## START Records shown

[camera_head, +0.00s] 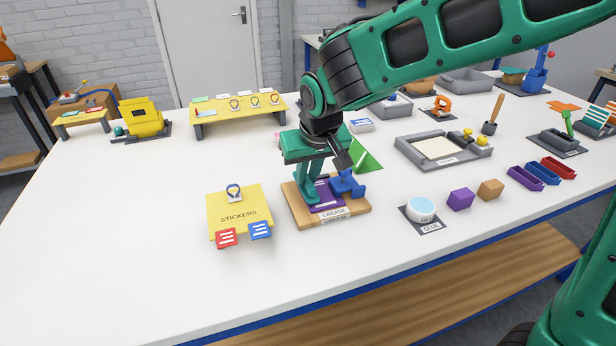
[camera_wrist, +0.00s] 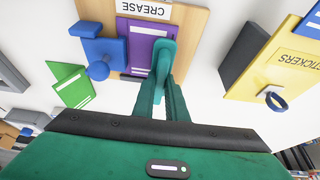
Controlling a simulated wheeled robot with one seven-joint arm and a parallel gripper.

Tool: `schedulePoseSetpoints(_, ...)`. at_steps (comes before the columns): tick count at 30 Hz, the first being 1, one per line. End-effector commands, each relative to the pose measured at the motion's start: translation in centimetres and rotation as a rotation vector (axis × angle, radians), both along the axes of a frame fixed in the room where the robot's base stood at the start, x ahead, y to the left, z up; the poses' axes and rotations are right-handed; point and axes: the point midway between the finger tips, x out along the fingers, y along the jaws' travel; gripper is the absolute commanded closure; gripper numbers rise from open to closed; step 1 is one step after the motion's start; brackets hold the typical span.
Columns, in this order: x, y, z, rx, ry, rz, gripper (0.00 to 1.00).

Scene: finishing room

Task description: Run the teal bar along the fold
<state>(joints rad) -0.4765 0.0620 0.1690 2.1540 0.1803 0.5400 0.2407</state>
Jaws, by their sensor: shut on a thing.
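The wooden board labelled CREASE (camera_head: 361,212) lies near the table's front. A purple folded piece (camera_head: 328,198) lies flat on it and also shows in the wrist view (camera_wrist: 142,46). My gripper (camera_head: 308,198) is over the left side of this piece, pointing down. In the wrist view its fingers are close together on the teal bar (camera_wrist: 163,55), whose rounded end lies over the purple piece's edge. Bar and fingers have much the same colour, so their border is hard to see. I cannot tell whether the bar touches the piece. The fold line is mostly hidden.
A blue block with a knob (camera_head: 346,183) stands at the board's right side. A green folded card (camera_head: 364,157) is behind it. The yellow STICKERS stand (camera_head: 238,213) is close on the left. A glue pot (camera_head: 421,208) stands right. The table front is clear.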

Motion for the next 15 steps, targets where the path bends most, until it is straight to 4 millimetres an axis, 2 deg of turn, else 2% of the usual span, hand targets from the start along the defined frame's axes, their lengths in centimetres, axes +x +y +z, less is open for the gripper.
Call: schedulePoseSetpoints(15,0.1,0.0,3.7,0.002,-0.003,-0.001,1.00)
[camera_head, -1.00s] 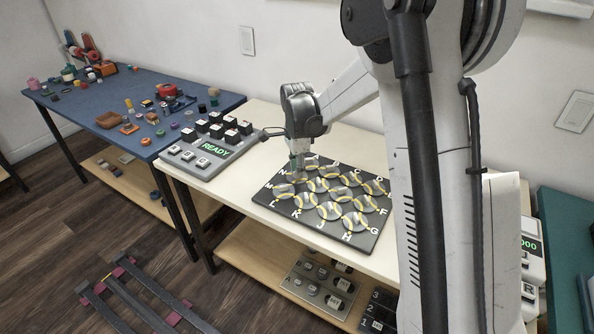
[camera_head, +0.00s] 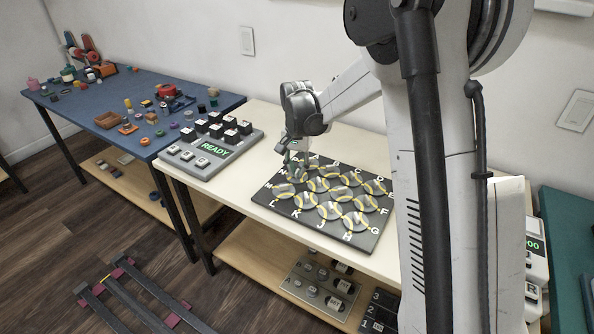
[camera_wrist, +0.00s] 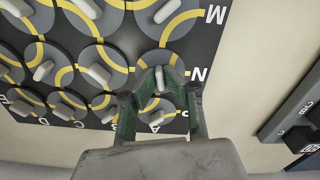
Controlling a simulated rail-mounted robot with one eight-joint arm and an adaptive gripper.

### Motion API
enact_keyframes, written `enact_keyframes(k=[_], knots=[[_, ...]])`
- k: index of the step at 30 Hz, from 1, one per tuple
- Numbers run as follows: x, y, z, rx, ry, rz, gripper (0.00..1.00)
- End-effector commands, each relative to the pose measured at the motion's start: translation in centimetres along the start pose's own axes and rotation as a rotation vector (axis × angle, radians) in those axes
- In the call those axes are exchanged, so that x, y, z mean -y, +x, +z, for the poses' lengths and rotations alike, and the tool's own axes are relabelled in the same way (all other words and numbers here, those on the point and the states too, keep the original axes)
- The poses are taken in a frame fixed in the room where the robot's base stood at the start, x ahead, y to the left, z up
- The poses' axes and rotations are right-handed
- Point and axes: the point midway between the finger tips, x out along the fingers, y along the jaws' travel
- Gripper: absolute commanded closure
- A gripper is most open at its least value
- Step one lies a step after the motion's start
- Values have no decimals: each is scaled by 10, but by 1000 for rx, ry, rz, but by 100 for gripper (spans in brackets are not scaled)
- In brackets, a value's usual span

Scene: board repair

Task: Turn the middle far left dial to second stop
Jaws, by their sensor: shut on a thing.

## END Records shown

Above are entries; state the number of lines among them that contain "radians", and nothing else.

__Response to the task__.
2